A few hours from Cherrapunjee is the cleanest village in Asia – Mawlynnong. There are many other interesting places around like unusual caves, various natural earth formations, double decker bridges naturally-formed out of tree stems and multi-stage waterfalls. The world famous Shillong also falls on this route. How can you be so close and miss all of that? Another 3 days and 400 kilometers.
Just to make sure that I do not miss any interesting places on the route, I collected tourist maps and literature of each of the states I would be passing through. I noticed that there are certain other important places on this route.
Deoghar in Jharkhand drew my special attention. There are twelve religiously auspicious Jyotirling locations in India. We had visited all of them except Baba Baidyanath at Deoghar, at the extreme east end of Jharkhand. We are not sure when we will visit that area again. We added Deoghar. This takes us very close to Varanasi on the Ganges, Gaya-Bodhgaya where Lord Buddha attained enlightenment, Sarnath where Lord Buddha delivered his first sermon, Jalmahal, Pavapuri where Lord Mahavira attained salvation, Nalanda University claimed to be the first university in the world. You got it right. I could not ignore any of these places when they mean just 3-4 more days. By increasing our daily drive we should be able to squeeze in these places with 21 days to Imphal.
There are many more interesting places, but I froze it to 21 days. For now! The map at this staged looked like:
On such a strenuous driving expedition, our physical and mental fitness aside, it is equally important to have a right and reliable vehicle. A comfortable car surely enhances the level of satisfaction of driving. Very affectionately I named our car, “Soham”. “Soham” is a chant popularised by Sri Sri Ravi Shankar, of The Art of Living foundation. It means, “I am He”. I acknowledge the presence of the Almighty in the vehicle that takes me around.
The varied terrain requires a safer 4-wheel drive car with ground clearance of at least 190mm, if not more.
Anand’s “consent” to the trip was on the condition that I should take the vehicle of his choice! Smart on his part to have discovered what I was trying to hide. Both our current cars are fairly new with about 25K and 15K km on them. “Pappa, you certainly should not undertake this journey in your favourite Skoda Superb. Yes, the BMW-X1 SUV is better. But still not good enough. After all, you would be driving through some of the places where roads hardly exist.”
Anand was right. Under such situations, my Skoda Superb, with a ground clearance of only 164 mm, is far below the minimum safety need of 190 mm. Further, Chinese authorities do not give road entry permit for sedans. They demand the pictures from all sides of the car. For them, the vehicle should have SUV looks. They consider SUV more reliable. They don’t want me to have a vehicle breakdown and get stuck in their country for any reason! Fair enough.

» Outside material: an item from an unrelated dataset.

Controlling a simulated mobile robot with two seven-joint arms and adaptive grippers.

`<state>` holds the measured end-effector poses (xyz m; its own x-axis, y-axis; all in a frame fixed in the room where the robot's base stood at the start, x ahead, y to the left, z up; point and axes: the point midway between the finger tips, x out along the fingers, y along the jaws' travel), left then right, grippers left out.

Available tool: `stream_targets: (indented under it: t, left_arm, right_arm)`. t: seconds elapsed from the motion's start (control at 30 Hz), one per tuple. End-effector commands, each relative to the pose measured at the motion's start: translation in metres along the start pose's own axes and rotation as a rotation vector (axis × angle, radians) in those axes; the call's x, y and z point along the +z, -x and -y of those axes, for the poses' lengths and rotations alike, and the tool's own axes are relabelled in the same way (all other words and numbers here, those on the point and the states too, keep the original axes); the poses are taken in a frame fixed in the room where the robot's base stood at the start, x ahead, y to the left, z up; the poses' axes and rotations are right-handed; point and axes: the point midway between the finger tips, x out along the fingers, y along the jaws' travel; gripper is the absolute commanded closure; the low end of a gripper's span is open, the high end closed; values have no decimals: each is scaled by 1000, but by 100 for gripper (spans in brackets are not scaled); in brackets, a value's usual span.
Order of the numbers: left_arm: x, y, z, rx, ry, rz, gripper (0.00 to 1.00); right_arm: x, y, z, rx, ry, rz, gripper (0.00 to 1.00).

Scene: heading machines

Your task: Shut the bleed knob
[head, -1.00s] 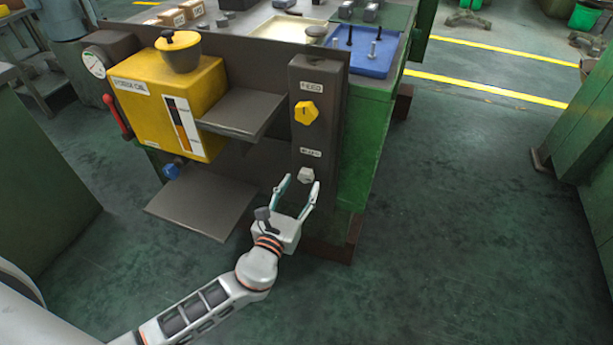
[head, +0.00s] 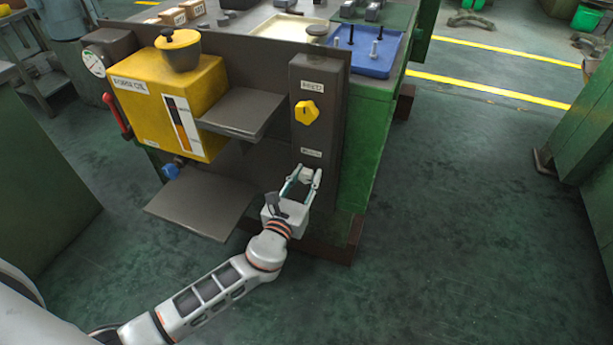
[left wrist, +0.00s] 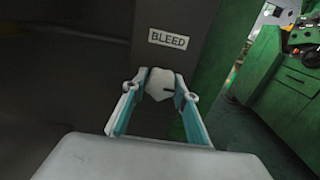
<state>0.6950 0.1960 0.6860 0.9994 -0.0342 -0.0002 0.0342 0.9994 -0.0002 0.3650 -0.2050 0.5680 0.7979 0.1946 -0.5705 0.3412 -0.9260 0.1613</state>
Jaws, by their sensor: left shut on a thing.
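The bleed knob (left wrist: 161,84) is a small pale knob under the BLEED label (left wrist: 168,40) on a dark upright panel. A short dark mark shows on the right of its face. My left gripper (left wrist: 160,95) has its two fingers on either side of the knob and is shut on it. My right gripper is not in view.
A yellow knob (head: 306,112) sits higher on the same panel. Left of it are a yellow oil unit (head: 150,110), a grey upper shelf (head: 240,114) and a grey lower shelf (head: 200,205). A blue tray (head: 372,58) lies on top. Open floor is to the right.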

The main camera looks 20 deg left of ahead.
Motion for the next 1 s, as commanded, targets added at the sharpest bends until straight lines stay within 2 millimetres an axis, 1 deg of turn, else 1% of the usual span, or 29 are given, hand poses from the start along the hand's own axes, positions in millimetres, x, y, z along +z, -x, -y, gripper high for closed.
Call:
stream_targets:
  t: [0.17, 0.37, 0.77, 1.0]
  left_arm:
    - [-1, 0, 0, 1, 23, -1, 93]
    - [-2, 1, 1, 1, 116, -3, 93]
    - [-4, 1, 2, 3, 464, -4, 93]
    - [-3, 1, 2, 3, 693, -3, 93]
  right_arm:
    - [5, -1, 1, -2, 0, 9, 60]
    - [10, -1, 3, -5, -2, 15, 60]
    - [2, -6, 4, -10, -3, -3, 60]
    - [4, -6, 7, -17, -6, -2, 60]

I had the option of taking the BMW-X1, compact SUV. It has a better ground clearance of 179mm. Though not good enough. I checked with some of my contacts who have driven on the worst of the stretches we would be passing through. I was told X-1 would be just about ok. Arguably, it is just good enough for two of us.
Neither Pushpa nor I understand much of car mechanism. A few years earlier, I was capable of attending to any minor car-related problems. But now I have become lethargic and have developed the habit to look for assistance even to change a flat tyre. Habits hardly die! I decided that at least for the first 3 weeks of my journey, till the time I drive within India, I can have an assistant with us. So I decided to have our household assistant, Shiva with us. He is like a younger brother or son to me. Once we reach Manipur, the border city of India, he can fly back home! Our count of passengers in the car increased to three.

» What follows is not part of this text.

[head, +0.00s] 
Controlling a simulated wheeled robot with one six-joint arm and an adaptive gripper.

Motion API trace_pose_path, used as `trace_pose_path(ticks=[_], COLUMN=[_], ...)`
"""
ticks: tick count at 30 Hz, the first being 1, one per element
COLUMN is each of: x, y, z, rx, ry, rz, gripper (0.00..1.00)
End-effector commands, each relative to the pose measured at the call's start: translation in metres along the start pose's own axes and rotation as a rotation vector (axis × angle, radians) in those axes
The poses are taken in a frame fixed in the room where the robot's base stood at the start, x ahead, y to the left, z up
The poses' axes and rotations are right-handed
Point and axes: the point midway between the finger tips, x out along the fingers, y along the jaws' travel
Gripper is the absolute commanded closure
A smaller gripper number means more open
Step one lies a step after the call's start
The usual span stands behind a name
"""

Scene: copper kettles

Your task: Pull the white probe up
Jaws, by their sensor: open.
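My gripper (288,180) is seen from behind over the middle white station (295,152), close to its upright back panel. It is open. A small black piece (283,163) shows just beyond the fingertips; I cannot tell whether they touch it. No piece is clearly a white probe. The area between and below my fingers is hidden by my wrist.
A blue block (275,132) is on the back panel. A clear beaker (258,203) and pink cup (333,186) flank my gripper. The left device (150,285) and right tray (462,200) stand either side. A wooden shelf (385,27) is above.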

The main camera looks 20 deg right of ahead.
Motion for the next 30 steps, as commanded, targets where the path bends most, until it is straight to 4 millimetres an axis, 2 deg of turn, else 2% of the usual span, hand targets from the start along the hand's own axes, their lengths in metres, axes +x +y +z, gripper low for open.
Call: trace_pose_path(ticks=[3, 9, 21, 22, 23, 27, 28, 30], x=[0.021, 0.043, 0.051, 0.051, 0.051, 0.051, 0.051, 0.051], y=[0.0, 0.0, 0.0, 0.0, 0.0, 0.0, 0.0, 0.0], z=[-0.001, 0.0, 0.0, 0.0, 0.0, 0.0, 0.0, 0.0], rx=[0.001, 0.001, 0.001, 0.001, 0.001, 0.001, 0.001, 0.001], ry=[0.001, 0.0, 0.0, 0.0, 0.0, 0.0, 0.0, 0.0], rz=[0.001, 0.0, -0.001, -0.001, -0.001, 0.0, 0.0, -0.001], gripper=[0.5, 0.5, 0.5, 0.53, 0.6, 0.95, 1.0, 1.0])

And then, my 9 year old granddaughter Nishi decided to join us for the entire tour. We would now be four for the Indian part of journey and three for the overseas drive.

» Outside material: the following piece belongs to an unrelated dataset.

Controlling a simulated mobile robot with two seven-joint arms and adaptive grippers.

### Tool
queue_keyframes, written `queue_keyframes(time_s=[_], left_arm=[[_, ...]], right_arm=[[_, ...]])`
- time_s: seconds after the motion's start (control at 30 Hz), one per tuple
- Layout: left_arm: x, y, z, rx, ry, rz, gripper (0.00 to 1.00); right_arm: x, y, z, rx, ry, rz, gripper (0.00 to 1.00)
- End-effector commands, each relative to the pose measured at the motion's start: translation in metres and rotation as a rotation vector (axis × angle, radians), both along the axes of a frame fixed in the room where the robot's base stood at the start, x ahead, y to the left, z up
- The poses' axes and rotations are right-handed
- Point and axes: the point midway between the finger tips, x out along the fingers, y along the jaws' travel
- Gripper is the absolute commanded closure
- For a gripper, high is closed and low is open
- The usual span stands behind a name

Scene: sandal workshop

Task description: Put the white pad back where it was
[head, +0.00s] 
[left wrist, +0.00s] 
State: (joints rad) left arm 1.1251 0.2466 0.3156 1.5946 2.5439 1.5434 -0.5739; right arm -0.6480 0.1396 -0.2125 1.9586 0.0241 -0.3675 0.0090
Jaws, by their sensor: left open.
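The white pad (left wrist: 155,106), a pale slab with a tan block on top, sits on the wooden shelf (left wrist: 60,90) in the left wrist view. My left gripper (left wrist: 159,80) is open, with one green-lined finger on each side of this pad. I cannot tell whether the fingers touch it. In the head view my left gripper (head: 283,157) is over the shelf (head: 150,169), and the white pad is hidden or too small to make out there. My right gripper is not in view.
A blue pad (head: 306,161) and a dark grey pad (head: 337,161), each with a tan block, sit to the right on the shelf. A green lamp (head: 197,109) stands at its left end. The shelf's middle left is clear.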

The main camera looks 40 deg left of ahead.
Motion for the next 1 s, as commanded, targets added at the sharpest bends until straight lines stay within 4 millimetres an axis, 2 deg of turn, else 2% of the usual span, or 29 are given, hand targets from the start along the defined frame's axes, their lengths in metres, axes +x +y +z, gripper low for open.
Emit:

We need to carry baggage to last us three months. We would be crossing through all types of climatic conditions – normal, cold, very cold, wet, warm, hot and very hot. Therefore we need to carry all types of garments. That aside, extras like food and water, a jerrycan for spare fuel, etc were also essential for such long journeys. Anand wanted me to play safe. He proposed that I take a bigger, better and safer vehicle than BMW X1.
Anand has reasonably good knowledge about vehicles. He shortlisted a vehicle each from Mercedes, Volvo, BMW, Land Rover and Toyota. Land rover is expensive and even its 3-year used model without warranty was almost same cost as a new vehicle of other brands with warranty. Also, Land Rover has a more sophisticated mechanism. In case of a breakdown, we might not find knowledgeable mechanics or spare parts. Hence we gave up the idea of second-hand Rover. We further narrowed the selection down to either Toyota Land Cruiser or BMW X-5. We had a series of meetings with the marketing executives of these brands. Dealers of BMW offered to provide certain facilities. Trusting them, we selected to go ahead with X-5. The trailer however
was slightly different than the movie we saw / are seeing … the post-sales service was drastically different to earlier promises, up to a point where, in one case, it had put our entire expedition at risk of cancellation. Without dwelling into the details, we decided to continue with BMW.
By coincidence, this is the type of car Anand wanted to buy for two years now. But since our current cars were not even a year old then, the decision was deferred.
One by one, items got checked on the to-do list: Itinerary, timings, hotel bookings, vehicle. Years ago when I dreamt of such an expedition, I wondered “How To Do It?”. Now, I have removed the “How To” and “?” and am left with “Do It!”